__COLLECTED MATERIAL__:
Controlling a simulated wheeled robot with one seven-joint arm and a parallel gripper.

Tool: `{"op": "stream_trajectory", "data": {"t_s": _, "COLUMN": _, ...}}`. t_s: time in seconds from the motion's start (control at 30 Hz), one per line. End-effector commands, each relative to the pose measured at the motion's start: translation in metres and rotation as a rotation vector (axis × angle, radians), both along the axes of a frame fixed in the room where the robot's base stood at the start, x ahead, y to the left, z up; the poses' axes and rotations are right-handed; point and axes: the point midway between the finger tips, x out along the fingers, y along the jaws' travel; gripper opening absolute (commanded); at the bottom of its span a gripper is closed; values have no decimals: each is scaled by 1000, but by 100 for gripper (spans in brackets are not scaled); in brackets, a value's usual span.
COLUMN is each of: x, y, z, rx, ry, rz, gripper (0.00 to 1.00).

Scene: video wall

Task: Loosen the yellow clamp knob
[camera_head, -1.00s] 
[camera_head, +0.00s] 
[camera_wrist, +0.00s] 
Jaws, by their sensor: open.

__EXERCISE__: Quote the line that contains "COLUMN is each" and each line after it through the end of the data, exactly, leaving out everything else.

__WRITTEN RESPONSE__:
COLUMN is each of: x, y, z, rx, ry, rz, gripper (0.00 to 1.00).

Scene: video wall

Task: Loosen the yellow clamp knob
[camera_head, -1.00s] 
[camera_head, +0.00s] 
[camera_wrist, +0.00s] 
Jaws, by their sensor: open.

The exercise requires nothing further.